Moral principles alone will not suffice to make the case against capitalism in the broad forum of economic discussion. We must address economics on its own terms while allowing sound moral principles to enlighten our understanding of man, his dignity and destination. With the next several articles, I hope to demonstrate, in economic and moral terms, many of capitalism's fatal flaws. In this article we will address the following contention: Capitalism is unsustainable because it is founded upon and employs widespread usury, itself an unsustainable practice.
Merriam-Webster gives the following definition for usury: "an unconscionable or exorbitant rate or amount of interest." However, this definition is somewhat ambiguous. After all, who's to say what's "unconscionable or exorbitant?" Clearly, we need a better, more precise definition devoid of ambiguity. Words such as "unconscionable or exorbitant" only have meaning relative to some norm of propriety and justice. Justice, being a moral principle, indeed, one of the cardinal virtues, cannot be defined by economics. Right away we find ourselves in need of a definition guided by moral principles.
For such a definition we can turn to the Fifth Lateran Council which had this to say: "For that is the real meaning of usury: when, from its use, a thing which produces nothing is applied to the acquiring of gain and profit without any work, any expense or any risk." This definition is not only free from ambiguity, it embodies sound economics. How can someone, in fairness and justice, demand profit and gain where no wealth has been produced? Indeed, how can profit and gain really exist where no wealth has been created? Regardless of interest rate, then, the practice of usury is economically unsound because it fails to take into account the production of wealth. If capital produces nothing new in terms of communal or personal wealth, then the charging of interest constitutes the redistribution of the borrower's property to the hands of the lender. Usury taxes the substance of the borrower rather than the fair share of wealth created in a joint economic venture. Let's look at an example.
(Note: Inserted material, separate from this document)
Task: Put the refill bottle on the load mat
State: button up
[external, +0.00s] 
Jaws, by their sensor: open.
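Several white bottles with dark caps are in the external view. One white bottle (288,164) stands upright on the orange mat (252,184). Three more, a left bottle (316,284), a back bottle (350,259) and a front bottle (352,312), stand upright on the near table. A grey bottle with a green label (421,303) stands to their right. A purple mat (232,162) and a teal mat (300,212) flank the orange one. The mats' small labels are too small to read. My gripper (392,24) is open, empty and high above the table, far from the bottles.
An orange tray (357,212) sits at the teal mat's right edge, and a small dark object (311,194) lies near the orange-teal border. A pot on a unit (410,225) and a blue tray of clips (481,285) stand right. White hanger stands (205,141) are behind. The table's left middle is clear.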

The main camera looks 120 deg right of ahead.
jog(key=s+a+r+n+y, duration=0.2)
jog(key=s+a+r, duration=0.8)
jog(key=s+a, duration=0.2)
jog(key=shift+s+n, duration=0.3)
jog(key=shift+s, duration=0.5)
As a hobbyist, I've developed a knack for brewing beer. At first, I brewed only for my own consumption. As my friends and family acquired an appreciation for my recipes, I found myself brewing more for others' consumption. As a result, a friend offers to provide the capital necessary to start our own micro-brewery. Without his capital, I could not quit my job and devote myself to brewing full-time. Without my brewing skills, his capital would sit unused and unproductive. The terms of our agreement are simple: he supplies the $25,000 in start-up costs and I supply the labor and know-how. In return, we split the profits 50/50. Should the enterprise be a flop and the beer fail to sell, my friend risks the loss of his capital and I risk the loss of my livelihood. However, if the venture proves successful and our profits soar to $75,000 annually, then my friend and I each make $37,500 per year and raise a pint to our good fortune and business savvy.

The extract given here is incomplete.